* **COLLECTED MATERIAL**:
···

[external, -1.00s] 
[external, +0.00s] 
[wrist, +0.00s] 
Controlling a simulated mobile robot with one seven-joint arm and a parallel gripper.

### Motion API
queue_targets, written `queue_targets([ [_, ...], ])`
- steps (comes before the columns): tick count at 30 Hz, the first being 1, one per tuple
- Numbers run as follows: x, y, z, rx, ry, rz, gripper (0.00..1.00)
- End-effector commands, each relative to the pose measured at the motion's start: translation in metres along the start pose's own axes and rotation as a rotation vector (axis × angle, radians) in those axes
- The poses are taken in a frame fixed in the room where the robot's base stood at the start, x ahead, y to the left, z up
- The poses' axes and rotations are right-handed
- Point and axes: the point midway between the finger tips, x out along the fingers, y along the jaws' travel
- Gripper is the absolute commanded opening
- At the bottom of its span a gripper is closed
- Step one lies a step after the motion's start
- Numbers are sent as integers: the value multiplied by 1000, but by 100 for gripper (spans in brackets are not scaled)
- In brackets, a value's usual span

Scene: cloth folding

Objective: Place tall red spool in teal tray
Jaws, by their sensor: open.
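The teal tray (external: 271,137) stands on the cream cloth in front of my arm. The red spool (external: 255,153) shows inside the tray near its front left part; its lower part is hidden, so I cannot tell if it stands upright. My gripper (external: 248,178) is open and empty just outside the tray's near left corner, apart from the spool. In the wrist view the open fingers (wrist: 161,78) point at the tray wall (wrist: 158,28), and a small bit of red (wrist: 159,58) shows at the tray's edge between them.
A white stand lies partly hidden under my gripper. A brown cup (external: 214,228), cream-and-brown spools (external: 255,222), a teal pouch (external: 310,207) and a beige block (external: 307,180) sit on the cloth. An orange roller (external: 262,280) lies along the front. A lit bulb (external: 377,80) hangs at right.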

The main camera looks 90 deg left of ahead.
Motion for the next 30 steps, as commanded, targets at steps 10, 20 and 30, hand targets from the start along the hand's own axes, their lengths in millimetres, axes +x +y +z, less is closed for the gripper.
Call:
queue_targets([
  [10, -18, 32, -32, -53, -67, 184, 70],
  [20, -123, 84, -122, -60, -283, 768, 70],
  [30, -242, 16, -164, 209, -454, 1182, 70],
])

···

* **TO DO**: Give the complete listing a second time, exactly as it reads.

* **WORKED SOLUTION**:
[external, -1.00s] 
[external, +0.00s] 
[wrist, +0.00s] 
Controlling a simulated mobile robot with one seven-joint arm and a parallel gripper.

### Motion API
queue_targets, written `queue_targets([ [_, ...], ])`
- steps (comes before the columns): tick count at 30 Hz, the first being 1, one per tuple
- Numbers run as follows: x, y, z, rx, ry, rz, gripper (0.00..1.00)
- End-effector commands, each relative to the pose measured at the motion's start: translation in metres along the start pose's own axes and rotation as a rotation vector (axis × angle, radians) in those axes
- The poses are taken in a frame fixed in the room where the robot's base stood at the start, x ahead, y to the left, z up
- The poses' axes and rotations are right-handed
- Point and axes: the point midway between the finger tips, x out along the fingers, y along the jaws' travel
- Gripper is the absolute commanded opening
- At the bottom of its span a gripper is closed
- Step one lies a step after the motion's start
- Numbers are sent as integers: the value multiplied by 1000, but by 100 for gripper (spans in brackets are not scaled)
- In brackets, a value's usual span

Scene: cloth folding

Objective: Place tall red spool in teal tray
Jaws, by their sensor: open.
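The teal tray (external: 271,137) stands on the cream cloth in front of my arm. The red spool (external: 255,153) shows inside the tray near its front left part; its lower part is hidden, so I cannot tell if it stands upright. My gripper (external: 248,178) is open and empty just outside the tray's near left corner, apart from the spool. In the wrist view the open fingers (wrist: 161,78) point at the tray wall (wrist: 158,28), and a small bit of red (wrist: 159,58) shows at the tray's edge between them.
A white stand lies partly hidden under my gripper. A brown cup (external: 214,228), cream-and-brown spools (external: 255,222), a teal pouch (external: 310,207) and a beige block (external: 307,180) sit on the cloth. An orange roller (external: 262,280) lies along the front. A lit bulb (external: 377,80) hangs at right.

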The main camera looks 90 deg left of ahead.
Motion for the next 30 steps, as commanded, targets at steps 10, 20 and 30, hand targets from the start along the hand's own axes, their lengths in millimetres, axes +x +y +z, less is closed for the gripper.
Call:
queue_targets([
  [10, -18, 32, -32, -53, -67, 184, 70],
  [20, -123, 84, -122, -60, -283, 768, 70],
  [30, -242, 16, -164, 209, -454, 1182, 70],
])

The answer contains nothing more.